Go through the material and write it all out exactly, minus the pictures.

═════ DATASET EXTRACT

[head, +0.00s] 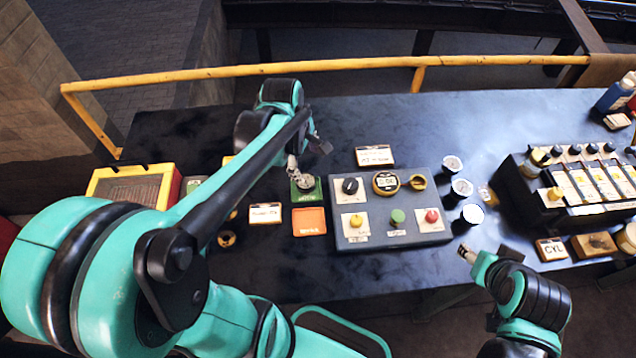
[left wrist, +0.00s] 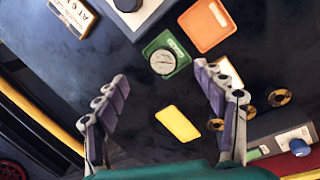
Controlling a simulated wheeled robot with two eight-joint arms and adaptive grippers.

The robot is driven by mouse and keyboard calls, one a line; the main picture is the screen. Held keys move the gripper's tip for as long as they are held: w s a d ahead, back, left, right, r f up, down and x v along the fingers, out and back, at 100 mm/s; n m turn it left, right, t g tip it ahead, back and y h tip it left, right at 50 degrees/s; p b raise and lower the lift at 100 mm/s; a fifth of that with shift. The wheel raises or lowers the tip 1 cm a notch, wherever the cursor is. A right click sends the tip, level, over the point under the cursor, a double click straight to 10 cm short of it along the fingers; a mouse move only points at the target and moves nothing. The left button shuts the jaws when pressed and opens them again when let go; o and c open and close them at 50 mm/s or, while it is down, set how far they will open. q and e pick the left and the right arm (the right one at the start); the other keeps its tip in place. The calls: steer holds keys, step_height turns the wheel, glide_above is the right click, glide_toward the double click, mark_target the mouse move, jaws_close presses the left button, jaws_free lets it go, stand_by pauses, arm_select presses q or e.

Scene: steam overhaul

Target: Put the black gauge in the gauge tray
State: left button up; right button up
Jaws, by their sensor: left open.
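Three round gauges with pale dials stand in a row right of the control panel: a far one (head: 452,164), a middle one (head: 462,188) and a near one (head: 472,214) with a dark body. I cannot tell surely which is the black gauge. A green tray (head: 314,193) left of the panel holds a grey round part; both show in the left wrist view, the part (left wrist: 162,62) on the tray (left wrist: 182,52). No tray's label is legible as the gauge tray. My left gripper (head: 306,158) is open and empty above the green tray. My right gripper (head: 488,255) is at the table's front edge, its jaws unclear.
An orange tray (head: 310,222) lies left of the control panel (head: 375,222). A yellow pad (left wrist: 178,124) and brass rings (left wrist: 280,97) lie nearby. A red-and-yellow box (head: 135,185) stands left, a black rack (head: 535,195) right.

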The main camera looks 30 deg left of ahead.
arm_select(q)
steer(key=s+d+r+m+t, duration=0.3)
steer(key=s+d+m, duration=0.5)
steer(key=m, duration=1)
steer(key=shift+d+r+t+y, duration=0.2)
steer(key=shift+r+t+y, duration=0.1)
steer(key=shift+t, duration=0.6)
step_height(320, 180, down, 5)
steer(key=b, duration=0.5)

══════════

## WRITTEN SOLUTION
[head, +0.00s] 
[left wrist, +0.00s] 
Controlling a simulated wheeled robot with two eight-joint arms and adaptive grippers.

The robot is driven by mouse and keyboard calls, one a line; the main picture is the screen. Held keys move the gripper's tip for as long as they are held: w s a d ahead, back, left, right, r f up, down and x v along the fingers, out and back, at 100 mm/s; n m turn it left, right, t g tip it ahead, back and y h tip it left, right at 50 degrees/s; p b raise and lower the lift at 100 mm/s; a fifth of that with shift. The wheel raises or lowers the tip 1 cm a notch, wherever the cursor is. A right click sends the tip, level, over the point under the cursor, a double click straight to 10 cm short of it along the fingers; a mouse move only points at the target and moves nothing. The left button shuts the jaws when pressed and opens them again when let go; o and c open and close them at 50 mm/s or, while it is down, set how far they will open. q and e pick the left and the right arm (the right one at the start); the other keeps its tip in place. The calls: steer holds keys, step_height turns the wheel, glide_above is the right click, glide_toward the double click, mark_target the mouse move, jaws_close presses the left button, jaws_free lets it go, stand_by pauses, arm_select presses q or e.

Scene: steam overhaul

Target: Put the black gauge in the gauge tray
State: left button up; right button up
Jaws, by their sensor: left open.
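Three round gauges with pale dials stand in a row right of the control panel: a far one (head: 452,164), a middle one (head: 462,188) and a near one (head: 472,214) with a dark body. I cannot tell surely which is the black gauge. A green tray (head: 314,193) left of the panel holds a grey round part; both show in the left wrist view, the part (left wrist: 162,62) on the tray (left wrist: 182,52). No tray's label is legible as the gauge tray. My left gripper (head: 306,158) is open and empty above the green tray. My right gripper (head: 488,255) is at the table's front edge, its jaws unclear.
An orange tray (head: 310,222) lies left of the control panel (head: 375,222). A yellow pad (left wrist: 178,124) and brass rings (left wrist: 280,97) lie nearby. A red-and-yellow box (head: 135,185) stands left, a black rack (head: 535,195) right.

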The main camera looks 30 deg left of ahead.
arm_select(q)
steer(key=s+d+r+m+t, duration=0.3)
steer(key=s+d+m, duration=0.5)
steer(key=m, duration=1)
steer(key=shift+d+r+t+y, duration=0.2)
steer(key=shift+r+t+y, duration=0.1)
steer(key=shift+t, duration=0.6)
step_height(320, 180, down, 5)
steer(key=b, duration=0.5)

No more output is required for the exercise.